I did not go to my 20th high school reunion. We didn’t go to Howard’s either. In both cases travel was expensive and the timing was not good. Then there was the fact that I didn’t feel a deep emotional need to go. I was not needing to reconnect with my younger self because I was far too busy with my current life.

This evening I went to a twenty year reunion for a comedy troupe, the Garrens, that performed on my college campus during the first years of my married life. I don’t remember how it came about, but Howard ran sound for the troupe and Howard’s brother, Randy, was part of the group. Every Friday night we would pack up the sound gear and I would watch the shows while Howard worked his mixer. I got to be a reasonably good assistant with toting the gear, but for the most part I just stayed out of the way, present but not participating. I wasn’t a member of The Garrens, I was adjacent.
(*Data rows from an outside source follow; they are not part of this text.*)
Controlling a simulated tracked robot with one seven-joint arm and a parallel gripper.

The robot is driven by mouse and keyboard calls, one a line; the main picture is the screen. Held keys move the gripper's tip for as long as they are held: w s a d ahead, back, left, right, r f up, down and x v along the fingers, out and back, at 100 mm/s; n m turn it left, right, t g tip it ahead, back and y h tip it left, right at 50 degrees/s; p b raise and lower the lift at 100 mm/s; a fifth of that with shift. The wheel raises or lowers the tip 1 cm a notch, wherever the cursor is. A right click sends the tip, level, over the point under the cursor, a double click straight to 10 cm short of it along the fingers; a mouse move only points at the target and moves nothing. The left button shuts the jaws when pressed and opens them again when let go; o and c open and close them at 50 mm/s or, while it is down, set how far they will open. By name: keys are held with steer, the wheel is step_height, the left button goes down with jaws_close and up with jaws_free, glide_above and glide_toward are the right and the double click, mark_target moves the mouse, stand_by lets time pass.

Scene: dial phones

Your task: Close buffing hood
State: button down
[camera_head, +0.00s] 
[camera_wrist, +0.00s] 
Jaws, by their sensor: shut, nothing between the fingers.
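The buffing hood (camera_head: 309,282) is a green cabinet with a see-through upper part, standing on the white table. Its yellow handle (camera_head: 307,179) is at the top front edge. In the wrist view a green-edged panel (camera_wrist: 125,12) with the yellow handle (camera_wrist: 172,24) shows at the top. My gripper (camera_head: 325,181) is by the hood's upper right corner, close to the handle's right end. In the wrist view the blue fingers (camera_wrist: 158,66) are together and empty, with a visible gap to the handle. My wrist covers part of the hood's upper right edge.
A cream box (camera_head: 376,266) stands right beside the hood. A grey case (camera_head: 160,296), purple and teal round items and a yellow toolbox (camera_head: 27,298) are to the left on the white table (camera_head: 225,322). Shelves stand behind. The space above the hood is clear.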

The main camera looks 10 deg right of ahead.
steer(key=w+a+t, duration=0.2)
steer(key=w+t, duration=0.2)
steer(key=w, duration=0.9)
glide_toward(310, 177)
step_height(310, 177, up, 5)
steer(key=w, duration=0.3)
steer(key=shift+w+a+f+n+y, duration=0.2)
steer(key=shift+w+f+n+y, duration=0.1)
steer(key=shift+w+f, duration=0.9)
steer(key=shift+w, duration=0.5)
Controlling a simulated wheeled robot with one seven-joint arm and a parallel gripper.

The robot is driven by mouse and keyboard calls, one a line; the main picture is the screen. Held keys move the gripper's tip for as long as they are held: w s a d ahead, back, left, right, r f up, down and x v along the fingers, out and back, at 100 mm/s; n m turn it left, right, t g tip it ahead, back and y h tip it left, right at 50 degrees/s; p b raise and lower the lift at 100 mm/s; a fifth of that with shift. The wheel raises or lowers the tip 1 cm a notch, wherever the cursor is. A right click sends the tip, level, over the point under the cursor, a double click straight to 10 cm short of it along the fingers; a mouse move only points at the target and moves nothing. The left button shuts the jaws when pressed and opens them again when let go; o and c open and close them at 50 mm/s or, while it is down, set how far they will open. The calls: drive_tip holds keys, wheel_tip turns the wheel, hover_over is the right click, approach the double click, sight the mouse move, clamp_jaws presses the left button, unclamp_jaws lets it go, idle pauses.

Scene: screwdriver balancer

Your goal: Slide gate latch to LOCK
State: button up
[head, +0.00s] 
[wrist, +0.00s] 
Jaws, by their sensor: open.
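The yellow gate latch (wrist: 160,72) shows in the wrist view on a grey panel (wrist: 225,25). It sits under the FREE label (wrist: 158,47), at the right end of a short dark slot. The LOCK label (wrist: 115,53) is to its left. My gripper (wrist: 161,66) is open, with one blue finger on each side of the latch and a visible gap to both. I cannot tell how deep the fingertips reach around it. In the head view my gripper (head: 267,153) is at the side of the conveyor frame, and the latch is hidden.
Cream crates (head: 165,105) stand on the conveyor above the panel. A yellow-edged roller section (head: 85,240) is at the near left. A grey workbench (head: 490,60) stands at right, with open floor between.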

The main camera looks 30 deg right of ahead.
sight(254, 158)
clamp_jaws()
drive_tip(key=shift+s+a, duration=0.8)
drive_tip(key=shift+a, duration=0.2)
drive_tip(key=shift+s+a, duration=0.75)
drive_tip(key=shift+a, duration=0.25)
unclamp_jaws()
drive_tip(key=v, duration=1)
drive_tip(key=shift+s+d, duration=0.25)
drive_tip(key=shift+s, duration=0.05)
Upon arriving at the reunion, my first surprise was that anyone recognized me at all, but they did. My second task was to recognize the faces of people I sort-of used to know now that they have twenty years more experience written across their features. By the end of the evening the faces just looked like the people I knew and photographs started looking really young. A comedy troupe reunion is a true pleasure because everyone who spoke was funny. I laughed a lot. Yet more important than the laughter was the real love and connection between all of these friends. They were family for each other during those formative college years. Many of them have continued to visit and spend time together through all the time that followed. I got to witness all of that.

Naturally I spent some time thinking about myself and my life twenty years ago. This is the point of reunions really, a chance to connect past with present and to recognize the passage of that time and the accumulation of experience. So much has gone fuzzy. I know that we ran sound for show after show after show, but I remember little of the shows themselves. They blur together. I remember sometimes going out to eat or laughing with the troupe members, but at that point in my life I was not good at building friendships or making lasting connections. I lost track somehow.
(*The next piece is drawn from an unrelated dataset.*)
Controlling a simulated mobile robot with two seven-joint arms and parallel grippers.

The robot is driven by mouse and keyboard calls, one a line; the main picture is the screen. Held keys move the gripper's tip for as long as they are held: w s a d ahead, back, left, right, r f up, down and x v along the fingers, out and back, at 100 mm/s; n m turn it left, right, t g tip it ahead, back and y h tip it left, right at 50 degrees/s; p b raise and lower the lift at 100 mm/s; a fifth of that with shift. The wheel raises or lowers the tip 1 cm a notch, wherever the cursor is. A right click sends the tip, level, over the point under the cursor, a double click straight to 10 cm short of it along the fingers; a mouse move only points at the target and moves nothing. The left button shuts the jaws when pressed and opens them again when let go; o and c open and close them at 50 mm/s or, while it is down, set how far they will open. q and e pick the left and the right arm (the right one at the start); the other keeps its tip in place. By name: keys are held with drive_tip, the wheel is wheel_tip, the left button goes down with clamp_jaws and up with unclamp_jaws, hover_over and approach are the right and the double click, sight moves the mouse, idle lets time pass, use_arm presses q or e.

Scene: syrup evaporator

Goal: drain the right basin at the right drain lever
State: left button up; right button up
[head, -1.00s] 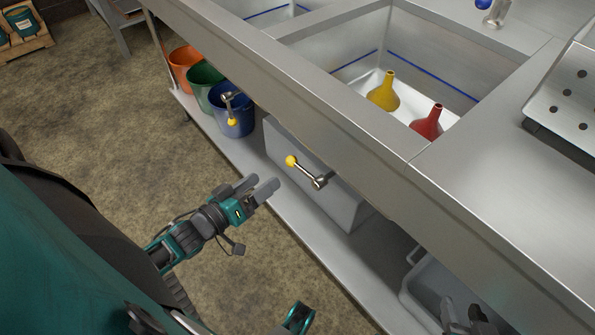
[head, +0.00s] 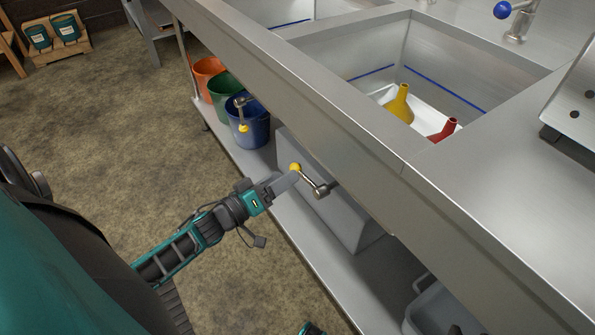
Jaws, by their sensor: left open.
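The right drain lever (head: 318,190) sticks out below the front of the sink counter, with a yellow ball knob (head: 295,167) at its left end. My left gripper (head: 285,180) is open, with its fingertips at the knob; I cannot tell whether they touch it. The right basin (head: 440,62) is set in the counter above, with a blue line around its walls. A yellow funnel (head: 399,104) and a red funnel (head: 443,131) are in it; I cannot tell whether it holds liquid. Only a dark tip, apparently of my right gripper (head: 455,330), shows at the bottom edge.
A second lever (head: 242,113) with a yellow knob is further left. Orange (head: 207,75), green (head: 224,92) and blue (head: 250,126) buckets stand on the lower shelf (head: 300,245). A grey box (head: 340,222) stands behind the right lever, a grey bin (head: 432,308) to the right.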

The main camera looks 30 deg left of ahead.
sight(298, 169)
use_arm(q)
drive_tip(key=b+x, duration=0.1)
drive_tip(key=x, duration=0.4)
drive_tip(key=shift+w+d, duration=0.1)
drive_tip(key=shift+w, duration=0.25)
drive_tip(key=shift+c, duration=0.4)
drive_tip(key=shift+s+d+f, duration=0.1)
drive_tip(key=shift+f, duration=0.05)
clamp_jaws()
When the evening ended, Howard and I walked out through the Wilkinson center, which was alive with college students in the midst of Friday night antics, just like it used to be when I went to college. We looked at each other and knew that we are now the old people, the ones who show up on campus for events and then go away again. I’m actually okay with that. Ten years ago, or even five, I felt a longing to be part of that college energy, when so much was beginning. Tonight we walked on past, glad to be where and who we are. College life sounds exhausting. I like the life we’ve built.
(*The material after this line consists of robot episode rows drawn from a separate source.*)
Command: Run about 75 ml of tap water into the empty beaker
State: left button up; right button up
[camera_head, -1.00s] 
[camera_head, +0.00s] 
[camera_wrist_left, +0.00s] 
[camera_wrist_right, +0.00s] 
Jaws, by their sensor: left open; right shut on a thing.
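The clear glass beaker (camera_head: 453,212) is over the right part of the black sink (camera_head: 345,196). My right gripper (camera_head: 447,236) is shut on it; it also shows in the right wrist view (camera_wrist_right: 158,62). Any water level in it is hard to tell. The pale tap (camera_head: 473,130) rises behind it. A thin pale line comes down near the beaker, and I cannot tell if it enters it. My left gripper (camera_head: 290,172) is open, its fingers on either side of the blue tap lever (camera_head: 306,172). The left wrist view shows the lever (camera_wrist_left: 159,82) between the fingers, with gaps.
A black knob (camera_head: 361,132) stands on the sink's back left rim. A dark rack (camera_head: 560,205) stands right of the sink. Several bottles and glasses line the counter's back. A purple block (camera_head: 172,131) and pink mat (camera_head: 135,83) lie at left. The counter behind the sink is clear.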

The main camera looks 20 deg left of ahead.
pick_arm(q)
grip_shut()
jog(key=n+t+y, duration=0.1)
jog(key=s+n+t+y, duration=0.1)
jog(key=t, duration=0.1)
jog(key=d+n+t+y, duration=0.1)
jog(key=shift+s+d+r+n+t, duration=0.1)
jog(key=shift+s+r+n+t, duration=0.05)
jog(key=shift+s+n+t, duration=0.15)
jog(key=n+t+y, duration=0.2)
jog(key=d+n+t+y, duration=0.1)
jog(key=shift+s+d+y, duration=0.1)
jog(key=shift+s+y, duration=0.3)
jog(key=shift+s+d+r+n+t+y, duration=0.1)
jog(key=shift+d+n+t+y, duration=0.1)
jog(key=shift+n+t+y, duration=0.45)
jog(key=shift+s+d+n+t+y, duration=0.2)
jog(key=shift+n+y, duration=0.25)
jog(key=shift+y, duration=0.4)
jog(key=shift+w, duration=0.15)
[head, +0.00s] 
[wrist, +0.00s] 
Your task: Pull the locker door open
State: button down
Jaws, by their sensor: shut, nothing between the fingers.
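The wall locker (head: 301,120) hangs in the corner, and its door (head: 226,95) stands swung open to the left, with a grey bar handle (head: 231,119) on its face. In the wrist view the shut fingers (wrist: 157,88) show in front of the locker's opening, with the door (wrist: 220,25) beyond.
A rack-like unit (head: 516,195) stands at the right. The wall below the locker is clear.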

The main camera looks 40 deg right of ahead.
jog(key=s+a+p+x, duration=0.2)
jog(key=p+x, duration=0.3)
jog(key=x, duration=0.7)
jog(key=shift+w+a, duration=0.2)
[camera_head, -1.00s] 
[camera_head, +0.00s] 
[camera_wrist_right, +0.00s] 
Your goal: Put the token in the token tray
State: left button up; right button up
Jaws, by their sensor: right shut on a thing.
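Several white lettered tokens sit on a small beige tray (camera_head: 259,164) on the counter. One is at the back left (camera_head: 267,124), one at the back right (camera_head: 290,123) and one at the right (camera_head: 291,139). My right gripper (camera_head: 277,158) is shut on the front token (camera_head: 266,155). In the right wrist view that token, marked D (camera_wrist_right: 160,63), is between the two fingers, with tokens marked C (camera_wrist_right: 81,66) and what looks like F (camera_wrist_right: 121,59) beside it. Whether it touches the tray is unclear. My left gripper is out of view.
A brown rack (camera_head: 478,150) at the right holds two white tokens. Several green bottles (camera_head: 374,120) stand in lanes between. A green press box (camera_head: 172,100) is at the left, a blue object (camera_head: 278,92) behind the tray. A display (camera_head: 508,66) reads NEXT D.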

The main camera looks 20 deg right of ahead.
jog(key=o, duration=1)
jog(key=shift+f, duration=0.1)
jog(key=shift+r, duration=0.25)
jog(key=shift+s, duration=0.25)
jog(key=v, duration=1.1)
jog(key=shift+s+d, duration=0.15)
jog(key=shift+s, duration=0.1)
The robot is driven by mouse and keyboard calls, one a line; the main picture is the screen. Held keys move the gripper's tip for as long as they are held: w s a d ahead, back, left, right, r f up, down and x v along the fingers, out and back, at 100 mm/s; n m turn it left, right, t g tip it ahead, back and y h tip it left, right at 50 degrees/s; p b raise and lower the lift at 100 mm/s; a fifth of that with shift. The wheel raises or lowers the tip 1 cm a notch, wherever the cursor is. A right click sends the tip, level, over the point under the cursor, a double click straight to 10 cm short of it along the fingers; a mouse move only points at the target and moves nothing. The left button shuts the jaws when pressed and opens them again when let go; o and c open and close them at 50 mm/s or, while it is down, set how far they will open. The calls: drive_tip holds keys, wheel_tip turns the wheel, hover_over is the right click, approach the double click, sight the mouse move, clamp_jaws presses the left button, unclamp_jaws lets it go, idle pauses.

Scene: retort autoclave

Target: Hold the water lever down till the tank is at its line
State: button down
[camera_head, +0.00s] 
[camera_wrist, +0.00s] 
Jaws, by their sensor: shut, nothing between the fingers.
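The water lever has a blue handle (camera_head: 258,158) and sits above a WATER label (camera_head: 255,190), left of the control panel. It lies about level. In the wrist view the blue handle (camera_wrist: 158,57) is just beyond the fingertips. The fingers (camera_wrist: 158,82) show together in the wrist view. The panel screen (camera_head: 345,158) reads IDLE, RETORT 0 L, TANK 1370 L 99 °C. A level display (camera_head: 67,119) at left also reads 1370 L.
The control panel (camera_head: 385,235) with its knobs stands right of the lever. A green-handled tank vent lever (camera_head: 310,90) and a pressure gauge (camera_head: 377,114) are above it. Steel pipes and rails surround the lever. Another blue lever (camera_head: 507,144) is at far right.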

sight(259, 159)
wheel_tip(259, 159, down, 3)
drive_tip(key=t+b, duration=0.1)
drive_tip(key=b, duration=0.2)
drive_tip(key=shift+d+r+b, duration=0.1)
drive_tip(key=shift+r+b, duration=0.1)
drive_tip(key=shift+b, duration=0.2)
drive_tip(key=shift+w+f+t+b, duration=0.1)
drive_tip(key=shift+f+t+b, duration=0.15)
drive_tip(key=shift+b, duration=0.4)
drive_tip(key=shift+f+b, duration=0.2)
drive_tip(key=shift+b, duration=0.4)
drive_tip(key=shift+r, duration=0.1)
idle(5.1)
It occurs to me that many times in my life I am the one standing next to the main event. Howard was involved with musical groups and I got to tag along. Howard ran sound for The Garrens, I assisted. When Howard took up cartooning, I’ve gone along for that ride too. I am an instinctive facilitator. It is only in the past seven years or so that I’ve started building my own things instead of coasting in the wake of other people’s things. Twenty years ago no one in The Garrens knew how much that being in a comedy troupe would affect their lives. I wonder which of the many things I’m doing now will be the one that changes everything for Sandra of twenty years from now.